GIVEN DATA -
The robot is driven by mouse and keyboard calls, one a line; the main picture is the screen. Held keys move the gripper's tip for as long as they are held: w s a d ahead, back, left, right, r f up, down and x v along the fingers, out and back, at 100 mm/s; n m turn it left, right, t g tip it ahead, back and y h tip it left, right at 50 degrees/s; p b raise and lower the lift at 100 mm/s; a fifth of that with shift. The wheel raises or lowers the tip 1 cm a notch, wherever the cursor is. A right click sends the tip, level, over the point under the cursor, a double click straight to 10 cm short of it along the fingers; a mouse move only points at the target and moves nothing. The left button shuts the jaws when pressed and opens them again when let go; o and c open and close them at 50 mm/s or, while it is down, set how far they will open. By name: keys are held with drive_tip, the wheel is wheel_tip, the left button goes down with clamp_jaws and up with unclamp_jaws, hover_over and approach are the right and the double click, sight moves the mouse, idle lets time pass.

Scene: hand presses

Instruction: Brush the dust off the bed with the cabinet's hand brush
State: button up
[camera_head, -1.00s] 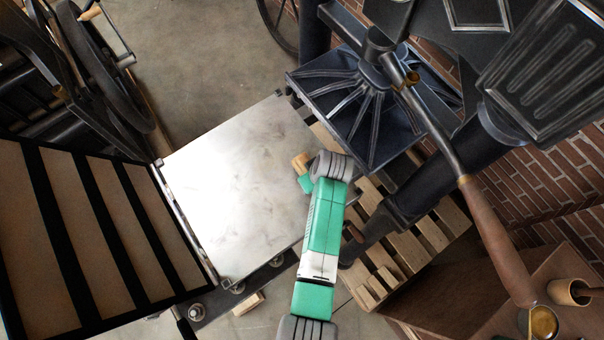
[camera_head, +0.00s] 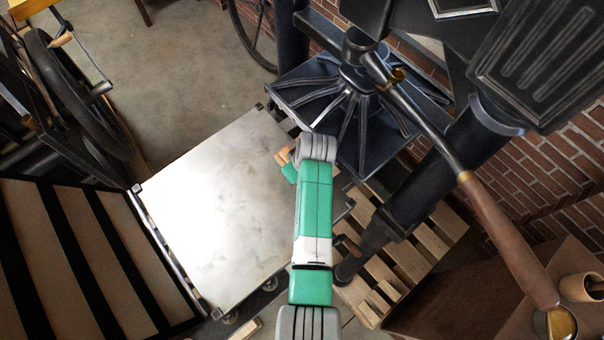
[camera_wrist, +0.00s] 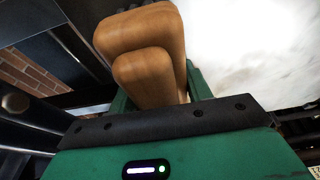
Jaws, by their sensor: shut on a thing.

DO THIS - Copy the whole listing above word for word but do not carry over the pictures.

EXPECTED ANSWER -
The robot is driven by mouse and keyboard calls, one a line; the main picture is the screen. Held keys move the gripper's tip for as long as they are held: w s a d ahead, back, left, right, r f up, down and x v along the fingers, out and back, at 100 mm/s; n m turn it left, right, t g tip it ahead, back and y h tip it left, right at 50 degrees/s; p b raise and lower the lift at 100 mm/s; a fifth of that with shift. The wheel raises or lowers the tip 1 cm a notch, wherever the cursor is. A right click sends the tip, level, over the point under the cursor, a double click straight to 10 cm short of it along the fingers; a mouse move only points at the target and moves nothing. The left button shuts the jaws when pressed and opens them again when let go; o and c open and close them at 50 mm/s or, while it is down, set how far they will open. By name: keys are held with drive_tip, the wheel is wheel_tip, the left button goes down with clamp_jaws and up with unclamp_jaws, hover_over and approach are the right and the double click, sight moves the mouse, idle lets time pass.

Scene: hand presses

Instruction: Brush the dust off the bed with the cabinet's hand brush
State: button up
[camera_head, -1.00s] 
[camera_head, +0.00s] 
[camera_wrist, +0.00s] 
Jaws, by their sensor: shut on a thing.

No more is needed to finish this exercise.